I deployed the small force at my disposal and ordered Major Steele's mounted police and scouts to extend to the left, dismount and descend the hill to a fringe of willow bush along the edge of the creek.
"The Voltigeurs, under Colonel Hughes and Major Prevost, went down the hill at the double and extended along the creek on the right of the dismounted cavalry, and the Winnipeg Light Infantry, under Major Thibadeau, took what cover they could get, on the right again, in the willow bushes on the edge of the swamp. Two companies of the Winnipeg battalion, under Colonel Osborne Smith, were held in support on the hill, while Major Hatton's Alberta Mounted Rifles were dismounted and ordered to cover the right flank, where the wood was thickest.
"As I rode along the ridge, an admirable view of the entire position was gained. No sooner had my men extended than the whole line of rifle-pits opened fire from the opposite summit for about a mile. But the fire was without much effect, for the range was four hundred yards, my men had taken advantage of all possible cover in the willows, and steadily returned it. Lieut. Strange had got the exact range - 600 yards - of the pits, with a few common shells. He then tried shrapnel, evidently without much effect, as the fire from the pits did not slacken. Their occupants had also got the range of the field gun with long-range Sharp rifles and the wicked ping of the bullets made it desirable to order the gun detachment to lie down, Number Two sponging and ramming home while kneeling.
"The officer alone stood to watch the effect of his fire. There was no cover for the gun, and it could not be withdrawn without losing its coign of vantage, though its position was changed once to enfilade in succession both faces of the salient line of rifle pits. On the failure of shrapnel, a few rounds of the special case with leaden balls were tried, with no better result, and Lieut. Strange again had recourse to the common shell with percussion fuses. These, bursting in the loose earth thrown up before the pits, exploded in them, killing, as we afterwards learned, one Indian and wounding three others, in one of the large shelter trenches. The enemy bolted from some of the pits thus enfiladed into the woods from which they kept up a desultory fire.

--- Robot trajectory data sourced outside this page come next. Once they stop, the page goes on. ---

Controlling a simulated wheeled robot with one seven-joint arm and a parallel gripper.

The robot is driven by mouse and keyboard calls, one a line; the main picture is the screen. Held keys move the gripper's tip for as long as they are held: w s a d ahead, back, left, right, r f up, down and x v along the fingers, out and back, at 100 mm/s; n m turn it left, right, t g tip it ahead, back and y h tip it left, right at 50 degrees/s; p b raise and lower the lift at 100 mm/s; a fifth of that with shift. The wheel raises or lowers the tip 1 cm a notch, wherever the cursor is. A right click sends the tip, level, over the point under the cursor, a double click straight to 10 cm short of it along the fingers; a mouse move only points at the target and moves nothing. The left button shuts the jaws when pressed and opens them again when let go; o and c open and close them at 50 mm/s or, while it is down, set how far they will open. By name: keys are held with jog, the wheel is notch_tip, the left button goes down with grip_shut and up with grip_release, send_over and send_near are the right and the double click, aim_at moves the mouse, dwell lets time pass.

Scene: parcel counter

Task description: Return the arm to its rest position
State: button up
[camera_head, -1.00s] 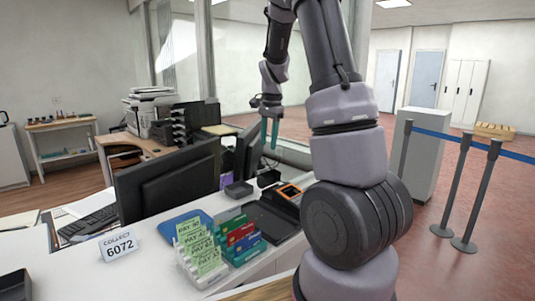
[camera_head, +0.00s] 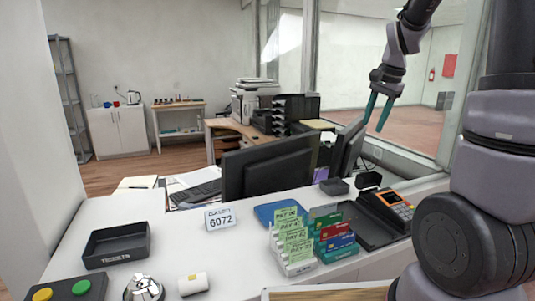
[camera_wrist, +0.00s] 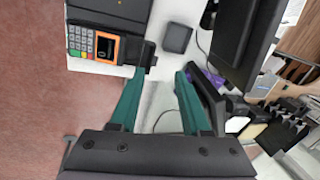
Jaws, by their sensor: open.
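My gripper (camera_head: 379,110) has two teal fingers and hangs above the right side of the counter, near the glass. Its fingers are apart with nothing between them. In the wrist view my gripper (camera_wrist: 157,90) also shows open and empty, with the counter below it. My arm rises at the right of the head view and bends over to the gripper.
Monitors (camera_head: 268,165) stand behind. Glass panes stand behind the gripper.

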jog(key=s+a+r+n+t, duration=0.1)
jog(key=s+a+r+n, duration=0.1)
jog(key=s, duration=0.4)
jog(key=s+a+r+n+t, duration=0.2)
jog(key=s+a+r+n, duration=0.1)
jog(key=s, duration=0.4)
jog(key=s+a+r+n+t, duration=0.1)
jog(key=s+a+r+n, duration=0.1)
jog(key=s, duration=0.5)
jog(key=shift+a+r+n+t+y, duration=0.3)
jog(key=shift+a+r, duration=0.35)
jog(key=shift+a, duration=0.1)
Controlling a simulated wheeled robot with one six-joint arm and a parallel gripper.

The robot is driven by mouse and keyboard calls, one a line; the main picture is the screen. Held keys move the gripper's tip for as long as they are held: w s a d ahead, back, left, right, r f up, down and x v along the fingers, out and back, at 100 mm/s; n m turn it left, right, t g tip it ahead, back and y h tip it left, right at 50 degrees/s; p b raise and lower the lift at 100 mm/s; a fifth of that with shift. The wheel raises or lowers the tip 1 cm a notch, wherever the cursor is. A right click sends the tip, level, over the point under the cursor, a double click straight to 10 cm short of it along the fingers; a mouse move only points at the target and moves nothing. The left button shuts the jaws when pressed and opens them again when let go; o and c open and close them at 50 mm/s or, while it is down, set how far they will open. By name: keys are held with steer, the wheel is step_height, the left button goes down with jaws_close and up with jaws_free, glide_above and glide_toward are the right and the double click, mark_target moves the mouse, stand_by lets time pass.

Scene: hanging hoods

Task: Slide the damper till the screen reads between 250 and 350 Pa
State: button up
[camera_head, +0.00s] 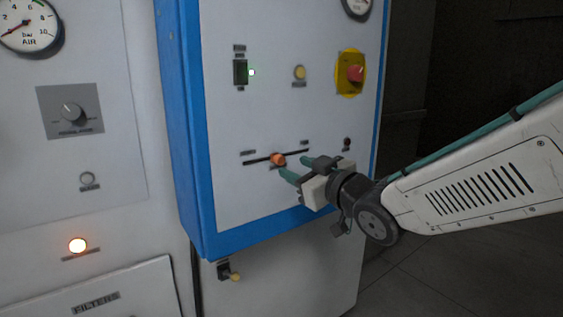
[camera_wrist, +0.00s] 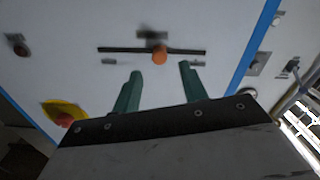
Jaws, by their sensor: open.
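The damper slider is an orange knob (camera_head: 278,159) on a dark slot (camera_head: 296,152) in the panel, a little left of the slot's middle in the head view. In the wrist view the knob (camera_wrist: 159,55) shows ahead of and between the fingertips, with the slot (camera_wrist: 120,50) running across. My gripper (camera_head: 303,169) has green fingers and is open and empty, close to the knob and just right of it in the head view. In the wrist view my gripper (camera_wrist: 160,70) has a clear gap between its fingers.
A red emergency button on a yellow plate (camera_head: 352,73) is at the upper right. A yellow-tipped lever (camera_head: 232,275) is below the blue frame (camera_head: 262,234).

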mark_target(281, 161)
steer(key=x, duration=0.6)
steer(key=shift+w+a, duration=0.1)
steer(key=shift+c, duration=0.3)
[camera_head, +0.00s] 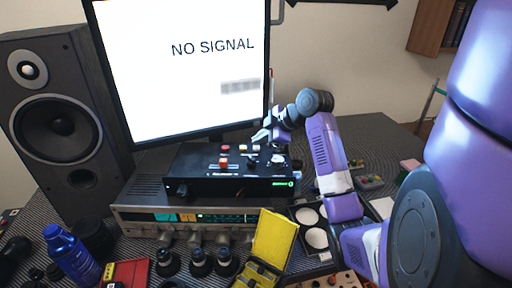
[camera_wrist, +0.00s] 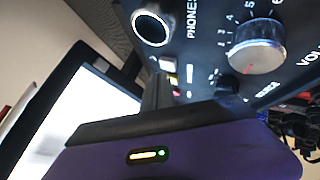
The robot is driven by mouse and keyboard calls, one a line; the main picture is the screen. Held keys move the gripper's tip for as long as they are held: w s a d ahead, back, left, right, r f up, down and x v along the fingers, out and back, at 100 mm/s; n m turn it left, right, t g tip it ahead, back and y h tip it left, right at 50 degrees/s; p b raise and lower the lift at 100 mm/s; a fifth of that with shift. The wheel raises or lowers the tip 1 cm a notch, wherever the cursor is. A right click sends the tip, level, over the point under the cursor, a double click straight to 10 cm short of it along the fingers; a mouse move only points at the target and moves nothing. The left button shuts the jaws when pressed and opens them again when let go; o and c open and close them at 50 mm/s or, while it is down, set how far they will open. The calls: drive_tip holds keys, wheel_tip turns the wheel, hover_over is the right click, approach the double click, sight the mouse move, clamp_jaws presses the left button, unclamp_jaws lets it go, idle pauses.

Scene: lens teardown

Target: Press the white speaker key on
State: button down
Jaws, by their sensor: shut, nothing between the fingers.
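The black control box (camera_head: 228,187) sits on a silver receiver, with small keys and knobs on its top. A white key (camera_head: 243,147) shows there in the head view. In the wrist view a white key (camera_wrist: 168,63) is in a row with a yellow key (camera_wrist: 173,79) and a red key, between the headphone jack and my gripper. My gripper (camera_wrist: 158,84) is shut and empty, its dark tip very close to this row; I cannot tell whether it touches. In the head view my gripper (camera_head: 263,136) is over the box's back right part. No speaker label is readable.
A silver volume knob (camera_wrist: 257,45) and the headphone jack (camera_wrist: 152,25) flank the keys. A monitor (camera_head: 185,65) reading "NO SIGNAL" stands behind the box. A large speaker (camera_head: 65,125) is at left. A yellow case (camera_head: 272,238) and a blue bottle (camera_head: 70,252) stand in front.

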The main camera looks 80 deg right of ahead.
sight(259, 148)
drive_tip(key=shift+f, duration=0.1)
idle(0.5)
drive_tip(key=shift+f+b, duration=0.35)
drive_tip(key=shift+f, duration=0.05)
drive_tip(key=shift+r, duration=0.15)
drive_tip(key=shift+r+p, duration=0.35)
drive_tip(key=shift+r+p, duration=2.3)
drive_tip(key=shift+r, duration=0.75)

Artillary fire from Cannon.
"Meanwhile, I saw some of the infantry endeavouring to cross the swamp. They sank waist-high in black mud, and even had they succeeded in crossing there was before them only the open slope of gradual glacis, swept by the fire from the pits. I descended to the position occupied by the Voltigeurs and. Steele's Scouts. Being the only mounted man in the valley, the enemy honoured me with a special salute and I dismounted, not wishing to draw fire and desiring also to test the position, which could be done only on foot. Constable McRae, of the North-West Mounted Police, was here wounded, receiving a bullet in the left leg. He objected with emphasis to being removed until he had used up his cartridges on the hostiles.

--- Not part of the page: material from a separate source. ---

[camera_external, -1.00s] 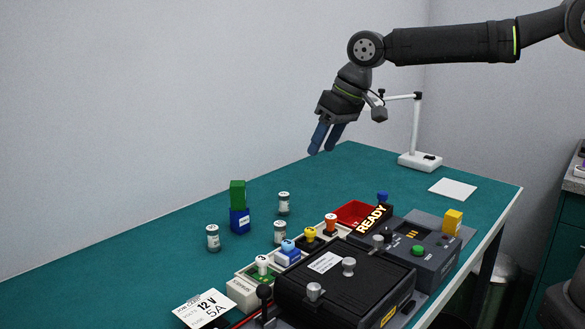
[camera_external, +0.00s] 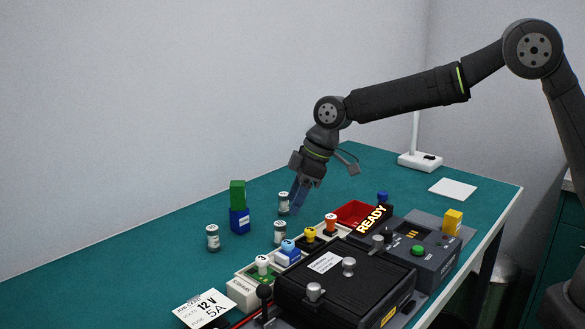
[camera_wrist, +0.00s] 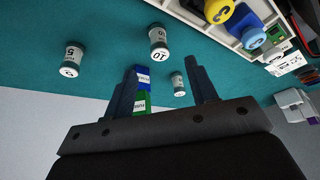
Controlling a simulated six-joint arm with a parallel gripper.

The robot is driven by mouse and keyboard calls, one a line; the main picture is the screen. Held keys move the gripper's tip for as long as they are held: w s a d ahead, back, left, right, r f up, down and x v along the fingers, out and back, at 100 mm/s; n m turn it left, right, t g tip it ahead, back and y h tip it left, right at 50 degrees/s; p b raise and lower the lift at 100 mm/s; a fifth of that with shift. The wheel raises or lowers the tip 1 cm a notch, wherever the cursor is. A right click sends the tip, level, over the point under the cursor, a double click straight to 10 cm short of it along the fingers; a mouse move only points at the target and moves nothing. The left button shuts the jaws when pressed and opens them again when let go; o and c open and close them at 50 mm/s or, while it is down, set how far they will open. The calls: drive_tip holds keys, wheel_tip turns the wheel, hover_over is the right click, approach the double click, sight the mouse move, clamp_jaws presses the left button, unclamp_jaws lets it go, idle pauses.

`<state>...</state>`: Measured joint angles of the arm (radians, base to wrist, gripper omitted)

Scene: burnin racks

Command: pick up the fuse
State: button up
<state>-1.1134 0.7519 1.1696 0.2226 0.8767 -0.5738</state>
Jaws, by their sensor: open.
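Three small cylindrical fuses with grey caps and white labels stand on the green bench. One fuse (camera_external: 283,199) is beside my gripper (camera_external: 297,205) in the external view, one (camera_external: 280,233) is near the tray, and one (camera_external: 213,238) is farther left. In the wrist view, a fuse marked 5 (camera_wrist: 73,56) is left of my gripper (camera_wrist: 163,66), a fuse marked 10 (camera_wrist: 158,40) lies beyond the fingertips, and a smaller-looking fuse (camera_wrist: 178,84) shows between the fingers, its mark unreadable. My gripper is open and empty, pointing down; its exact height is unclear.
A green block (camera_external: 237,194) sits on a blue block (camera_external: 240,221). A tray of coloured knobbed pieces (camera_external: 240,285), a red bin (camera_external: 353,214), a black box (camera_external: 335,285) and a READY sign (camera_external: 371,219) fill the front. A job card (camera_external: 204,309) reads 12 V, 5A. The left bench is clear.

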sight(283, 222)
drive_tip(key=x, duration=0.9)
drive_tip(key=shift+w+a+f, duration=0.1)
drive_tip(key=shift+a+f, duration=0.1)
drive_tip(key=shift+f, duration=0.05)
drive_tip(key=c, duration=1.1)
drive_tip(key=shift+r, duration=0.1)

"I saw that my men were at a great disadvantage, being overlooked by the enemy, who could see almost every man as he lay, while my force could judge of the whereabouts of the Indians only by the smoke of their rifles and so could effect little damage by their upward rifle fire on men in pits who were careful not to expose themselves. Direct advance, even if practicable, would I was sure entail very severe loss while crossing the swamp and open places, and I determined to try a turning movement round the enemy's right. I ordered Major Steele to retire his men, mount, and make a detour under cover of the bush to our left, to see if he could find a crossing and turn the enemy's position while their attention was occupied in front. To this end, the infantry and the field gun kept up a slow but steady fire.

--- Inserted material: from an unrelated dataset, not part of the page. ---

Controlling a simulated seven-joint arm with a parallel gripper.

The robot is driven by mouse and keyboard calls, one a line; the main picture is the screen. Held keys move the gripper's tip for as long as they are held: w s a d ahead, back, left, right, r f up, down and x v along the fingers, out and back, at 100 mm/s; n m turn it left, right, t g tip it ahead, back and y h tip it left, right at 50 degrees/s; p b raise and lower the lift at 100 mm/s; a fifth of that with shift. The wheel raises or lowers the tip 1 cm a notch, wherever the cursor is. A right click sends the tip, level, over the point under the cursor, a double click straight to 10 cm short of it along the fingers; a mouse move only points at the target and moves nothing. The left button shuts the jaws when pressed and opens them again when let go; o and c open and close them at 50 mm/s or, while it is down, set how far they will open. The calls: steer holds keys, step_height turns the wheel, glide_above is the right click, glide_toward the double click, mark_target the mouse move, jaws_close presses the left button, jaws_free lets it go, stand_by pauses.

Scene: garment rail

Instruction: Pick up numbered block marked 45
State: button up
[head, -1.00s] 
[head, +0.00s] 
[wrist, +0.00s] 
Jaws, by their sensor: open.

"Steele reported that the enemy's position extended a mile and a half and that he could find no way of turning it with his few men. I therefore sent an order for him to return. By this time Major Hatton reported the enemy on our right circling our rear and firing into the corral. The thick bush formed an impenetrable screen for their movements, and I ordered the corral to be retired out of the fire. Colonel Smith came to me and expressed his opinion as to the hopelessness of farther advance with the handful of men at our disposal. We could neither abandon our wagons nor cross them to the other side, the force had eaten nothing since 3:30 a.m., and the horses had not been unharnessed for eight hours. Moreover, we had only one day's rations then on hand, and the affairs at Duck Lake, Fish Creek and Cut Knife made me cautious; I did not think it advisable to sacrifice men for more than doubtful results when I was hourly expecting reinforcements from Battleford and a complete capture might be effected. Our half-breed guides were confident that the Indians would await a second attack, which might be delivered under more favourable conditions; and it was decided to retire.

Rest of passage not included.